GIVEN INSTRUCTION → Count every line that has "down" in it and give the total, nothing more.

RECORDED INFORMATION →

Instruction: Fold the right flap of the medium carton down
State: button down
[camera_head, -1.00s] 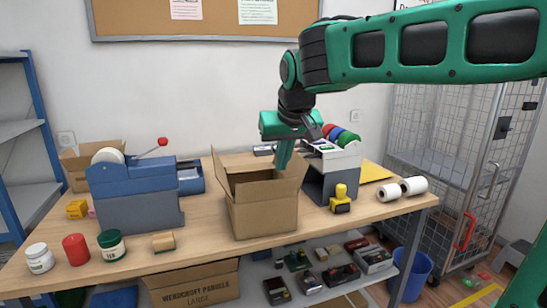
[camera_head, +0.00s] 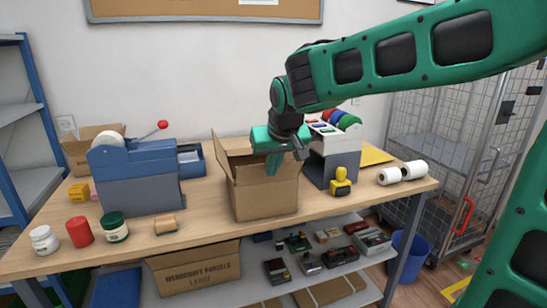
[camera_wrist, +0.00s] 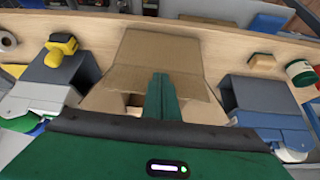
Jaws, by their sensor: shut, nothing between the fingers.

SOLUTION TO THIS TASK → 2